A major issue (which was known and was out of scope for ELFIE) was the lack of published feature identifiers and a linked-data baseline to build on. It is clear that, to grow the linked-data baseline, features and data linked to them need to be published using existing basic practices as a starting point. This starting point could be as trivial as a URL that returns a JSON-LD document with ID, Type, Name, and representative point location. The addition of a URI broker, content negotiation to provide HTML and RDF representations, and additional linked content would be possible given current techniques. However, it should not be seen as a necessary prerequisite to publishing linked data. Without a rudimentary starting point, the community has nothing to build on and could continue to debate the nuances of eventual solutions for ever.

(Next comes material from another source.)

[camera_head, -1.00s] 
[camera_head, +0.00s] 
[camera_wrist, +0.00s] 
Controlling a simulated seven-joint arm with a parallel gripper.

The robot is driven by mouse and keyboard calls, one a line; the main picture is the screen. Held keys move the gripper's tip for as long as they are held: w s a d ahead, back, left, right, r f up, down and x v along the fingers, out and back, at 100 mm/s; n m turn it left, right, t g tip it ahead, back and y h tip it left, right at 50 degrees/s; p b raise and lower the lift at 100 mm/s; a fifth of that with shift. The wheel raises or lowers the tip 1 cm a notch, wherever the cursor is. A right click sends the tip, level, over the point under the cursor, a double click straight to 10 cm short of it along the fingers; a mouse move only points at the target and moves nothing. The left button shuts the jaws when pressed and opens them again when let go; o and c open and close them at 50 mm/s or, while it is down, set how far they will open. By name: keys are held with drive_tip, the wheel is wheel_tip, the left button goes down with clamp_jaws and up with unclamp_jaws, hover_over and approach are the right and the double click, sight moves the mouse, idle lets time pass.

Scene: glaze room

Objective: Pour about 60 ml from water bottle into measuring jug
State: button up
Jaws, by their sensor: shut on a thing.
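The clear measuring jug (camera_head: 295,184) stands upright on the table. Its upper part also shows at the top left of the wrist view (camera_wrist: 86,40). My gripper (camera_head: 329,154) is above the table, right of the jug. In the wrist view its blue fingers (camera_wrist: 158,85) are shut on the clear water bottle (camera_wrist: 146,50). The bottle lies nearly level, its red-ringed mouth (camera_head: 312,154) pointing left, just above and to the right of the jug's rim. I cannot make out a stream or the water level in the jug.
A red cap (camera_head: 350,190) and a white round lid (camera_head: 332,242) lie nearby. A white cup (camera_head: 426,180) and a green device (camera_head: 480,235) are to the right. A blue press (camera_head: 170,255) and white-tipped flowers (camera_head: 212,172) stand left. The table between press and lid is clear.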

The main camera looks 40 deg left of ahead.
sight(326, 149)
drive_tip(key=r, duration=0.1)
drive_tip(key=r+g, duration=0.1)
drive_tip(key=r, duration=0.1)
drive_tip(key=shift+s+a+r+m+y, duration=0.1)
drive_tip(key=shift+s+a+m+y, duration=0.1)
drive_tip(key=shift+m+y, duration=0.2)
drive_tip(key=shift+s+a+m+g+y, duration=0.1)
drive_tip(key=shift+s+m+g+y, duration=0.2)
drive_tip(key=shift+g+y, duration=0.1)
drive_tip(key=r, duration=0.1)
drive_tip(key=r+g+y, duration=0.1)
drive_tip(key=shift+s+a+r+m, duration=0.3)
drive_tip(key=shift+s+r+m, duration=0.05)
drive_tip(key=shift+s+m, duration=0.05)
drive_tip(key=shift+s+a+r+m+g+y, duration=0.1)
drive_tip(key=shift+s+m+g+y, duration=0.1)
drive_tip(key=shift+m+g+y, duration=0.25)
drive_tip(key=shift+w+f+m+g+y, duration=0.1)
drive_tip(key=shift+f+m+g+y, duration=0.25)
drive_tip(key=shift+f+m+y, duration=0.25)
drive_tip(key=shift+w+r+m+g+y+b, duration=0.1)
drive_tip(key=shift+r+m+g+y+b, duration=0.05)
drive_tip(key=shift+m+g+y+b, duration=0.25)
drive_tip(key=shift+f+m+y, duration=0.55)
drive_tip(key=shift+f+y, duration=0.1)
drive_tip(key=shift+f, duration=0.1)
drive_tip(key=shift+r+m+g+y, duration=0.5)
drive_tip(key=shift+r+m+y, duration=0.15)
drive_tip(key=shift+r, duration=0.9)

Similar to publication of features and other linked data, URLs that define feature types and relations are not available in many cases. Without these referenceable, resolvable definitions, the linked data practices described here are very difficult to use across multiple systems that need to use common types and associations. Further, even when URIs have been established, the network behavior and content received when dereferencing them is not consistent across the community. For example, https://schema.org/GeoCoordinates returns an html page by default and implements both HTTP "accept" headers (e.g. "Accept: application/ld+json") and URL suffixes (e.g. https://schema.org/GeoCoordinates.jsonld) to request specific content types and http://www.w3.org/2004/02/skos/core#related defaults to an html page and implements accept headers but does not support the same content types as schema.org and does not support URL suffixes. Other linked data URIs, those from GeoSPARQL for example (http://www.opengeospatial.org/standards/geosparql/asWKT), do not resolve anything. If the community is going to start building cross-organization solutions based on linked data, these baseline feature types and associations need to be available and well described in a common way. It should be no surprise that schema.org’s linked data is used very broadly given that they provide a rich and approachable suite of content for their types and associations.

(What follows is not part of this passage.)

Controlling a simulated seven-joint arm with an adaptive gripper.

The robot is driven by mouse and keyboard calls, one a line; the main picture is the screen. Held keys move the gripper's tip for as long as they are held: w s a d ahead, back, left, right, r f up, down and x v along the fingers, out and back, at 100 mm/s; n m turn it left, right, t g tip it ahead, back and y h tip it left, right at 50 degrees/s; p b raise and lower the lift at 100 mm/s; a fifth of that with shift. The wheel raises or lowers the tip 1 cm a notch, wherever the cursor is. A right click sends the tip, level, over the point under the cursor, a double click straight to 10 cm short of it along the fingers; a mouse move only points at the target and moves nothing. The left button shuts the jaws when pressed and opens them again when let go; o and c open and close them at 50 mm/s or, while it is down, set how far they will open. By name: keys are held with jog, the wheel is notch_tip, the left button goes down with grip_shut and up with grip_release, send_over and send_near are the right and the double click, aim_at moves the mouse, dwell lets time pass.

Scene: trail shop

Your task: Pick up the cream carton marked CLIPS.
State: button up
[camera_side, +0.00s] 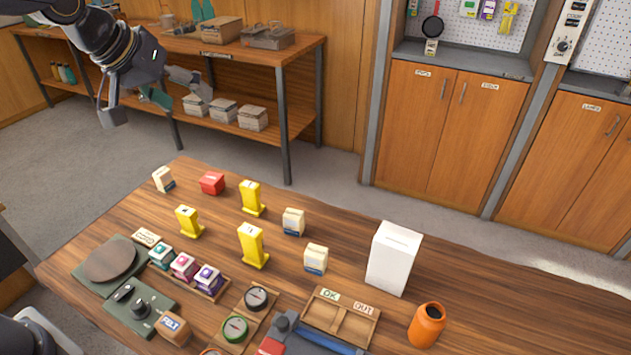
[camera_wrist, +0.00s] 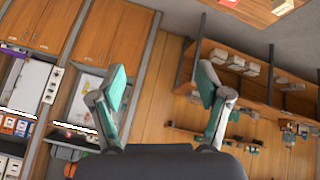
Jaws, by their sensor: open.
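Three cream cartons with blue lower bands stand on the wooden table in the side view: one at the far left corner (camera_side: 163,179), one near the middle (camera_side: 293,222) and one nearer the front (camera_side: 316,259). Their lettering is too small to read, so I cannot tell which is marked CLIPS. My gripper (camera_side: 133,105) is high at the upper left, beyond the table's far left corner and well away from the cartons. Its fingers are spread and empty; it also shows in the wrist view (camera_wrist: 162,85), aimed at shelves and wall.
A red box (camera_side: 212,183) and several yellow stands (camera_side: 252,247) are among the cartons. A tall white box (camera_side: 394,258), an orange jar (camera_side: 426,325) and a divided OK/OUT tray (camera_side: 341,316) stand at the right. Small coloured boxes (camera_side: 184,266) line the front left.

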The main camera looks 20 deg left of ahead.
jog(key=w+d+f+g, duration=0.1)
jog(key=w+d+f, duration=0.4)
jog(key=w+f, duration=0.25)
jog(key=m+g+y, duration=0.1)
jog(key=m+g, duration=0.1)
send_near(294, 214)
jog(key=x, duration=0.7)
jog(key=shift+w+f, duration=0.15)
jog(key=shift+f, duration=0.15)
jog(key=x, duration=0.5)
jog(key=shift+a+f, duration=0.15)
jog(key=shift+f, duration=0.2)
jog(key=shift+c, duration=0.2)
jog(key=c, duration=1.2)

Since the ELFIE project has completed the OGC Naming Authority has embarked upon provision of a consistent, extensive and extensible Linked Data compatible “Definitions Server” to address some of these concerns. Publication of HY_Features has been prioritized and is available at https://www.opengis.net/def/appschema/hy_features/hyf Further experimental work is required to identify the range of different representations that can be used, such as automatic provision of JSON-LD context resources.
Non-information resource identifiers, URIs that are an identifier for a thing that may or may not have information representations, are useful to provide persistent and reusable identifiers for entities such as real-world features. These non-information resource identifiers provide a means for global identification across a distributed system such that multiple members of the system can contain information about and/or in reference to shared entities. There is a basic conundrum with non-information resource identifiers in that there can only be one default response (for a given encoding) when dereferencing a URI and only one member of a distributed system can be the source of that default response. Further, in order to achieve linked system interoperability, dereferencing behavior of non-information resource URIs needs to be in accord with the expectations of a member node of a system. The httpRange-14 and the Cool URIs Technical Report cite:[Sauermann:08:CUS] provide a significant basis for solving this conundrum and W3C working groups continue to focus on it, but many details remain to be agreed upon for use cases such as are being pursued by the ELFIE.
While details of the default dereferencing behavior of non-information resource identifiers and subsequent redirects to information resources was discussed in the ELFIE, the IE has attempted to focus on encoding of linked data information resources rather than the network behavior for discovery and retrieval of non-information resources. Future work and best practice development will be needed to address these issues:
-
HTTP vs HTTPS
-
embedded hints and headers to canonical identifiers vs information resources
-
permanence and bookmarkability of information resource URLs
-
detecting information resource URLs and injecting canonical URIs into systems, so that other resources can be found
-
declaration of sameAs relationships
-
where sameAs relationships are mandatory and optional - where can an agent find these?
-
stricter definition of version vs schema vs content model vs profile
-
use of expected W3C formalisms for describing profiles
-
optimal registration processes and registry provision for identifying, cataloguing, discovering and serving profiles/contexts
-
use of expected W3C/IETF mechanisms for profile negotiation in URI dereferencing
-
Adding additional dimensions of representation choice when dereferencing for geometry type, resolution, CRS etc
As demonstrated in the Watershed Data Index use case JSON-LD document, how to encode a preview geometry is not clear. The only widely used preview is a point geometry defined by schema.org GeoCoordinates. The schema.org polygon and line features have not been implemented widely and, like GeoSPARQL WKT geometries, require interpretation above and beyond what would be required for GeoJSON. Linking to a GeoJSON file works, but is not common in practice and requires additional web-requests to retrieve content, which is undesirable for a basic preview geometry. With the advent of javascript libraries that can handle WKT, it seems likely that a GeoSPARQL WKT geometry could be used effectively, but further experimentation may be needed to confirm this assumption.